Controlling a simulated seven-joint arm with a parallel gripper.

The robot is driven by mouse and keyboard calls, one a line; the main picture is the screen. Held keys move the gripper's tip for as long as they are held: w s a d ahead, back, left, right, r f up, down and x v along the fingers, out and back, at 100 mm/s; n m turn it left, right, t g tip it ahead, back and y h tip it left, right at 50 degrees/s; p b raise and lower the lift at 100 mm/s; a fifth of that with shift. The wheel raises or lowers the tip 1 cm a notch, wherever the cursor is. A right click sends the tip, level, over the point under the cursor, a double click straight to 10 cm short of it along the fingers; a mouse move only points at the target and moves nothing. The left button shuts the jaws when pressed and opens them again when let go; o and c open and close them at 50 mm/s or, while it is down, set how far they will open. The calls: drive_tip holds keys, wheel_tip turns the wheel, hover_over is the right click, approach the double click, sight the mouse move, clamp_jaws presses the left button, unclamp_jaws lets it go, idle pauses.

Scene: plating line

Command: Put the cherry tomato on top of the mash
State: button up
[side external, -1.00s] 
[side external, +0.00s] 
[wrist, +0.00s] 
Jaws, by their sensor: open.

**Exercise:** Only a number is wanted: how many lines of the material include the word "external".

**Complete response:** 2